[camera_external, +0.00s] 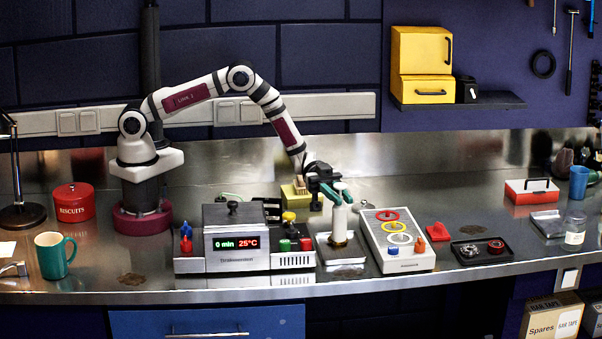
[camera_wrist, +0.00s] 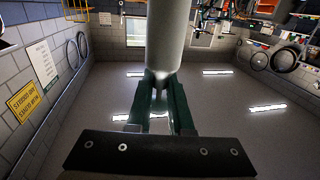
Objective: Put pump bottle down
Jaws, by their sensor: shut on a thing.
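The white pump bottle (camera_external: 339,222) is upright in the external view, with its lower end close above or on a small light plate (camera_external: 341,252) on the bench; I cannot tell if it touches. My gripper (camera_external: 335,190) is shut on the upper part of the bottle, with dark green fingers around it. In the wrist view the pale bottle (camera_wrist: 178,38) stands between the fingertips of my gripper (camera_wrist: 160,82). The bottle's top is partly hidden by the gripper in the external view.
A device with a digital display (camera_external: 236,243) stands close left of the bottle. A panel with coloured rings (camera_external: 399,238) stands close right. A yellow block (camera_external: 298,196) is behind, and a black tray (camera_external: 478,251) lies farther right. The bench's front edge (camera_external: 345,287) is near.

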### Request:
Copy the material shown above in full and exactly. Skip the pictures.

### Output for this exercise:
[camera_external, +0.00s] 
[camera_wrist, +0.00s] 
Objective: Put pump bottle down
Jaws, by their sensor: shut on a thing.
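The white pump bottle (camera_external: 339,222) is upright in the external view, with its lower end close above or on a small light plate (camera_external: 341,252) on the bench; I cannot tell if it touches. My gripper (camera_external: 335,190) is shut on the upper part of the bottle, with dark green fingers around it. In the wrist view the pale bottle (camera_wrist: 178,38) stands between the fingertips of my gripper (camera_wrist: 160,82). The bottle's top is partly hidden by the gripper in the external view.
A device with a digital display (camera_external: 236,243) stands close left of the bottle. A panel with coloured rings (camera_external: 399,238) stands close right. A yellow block (camera_external: 298,196) is behind, and a black tray (camera_external: 478,251) lies farther right. The bench's front edge (camera_external: 345,287) is near.

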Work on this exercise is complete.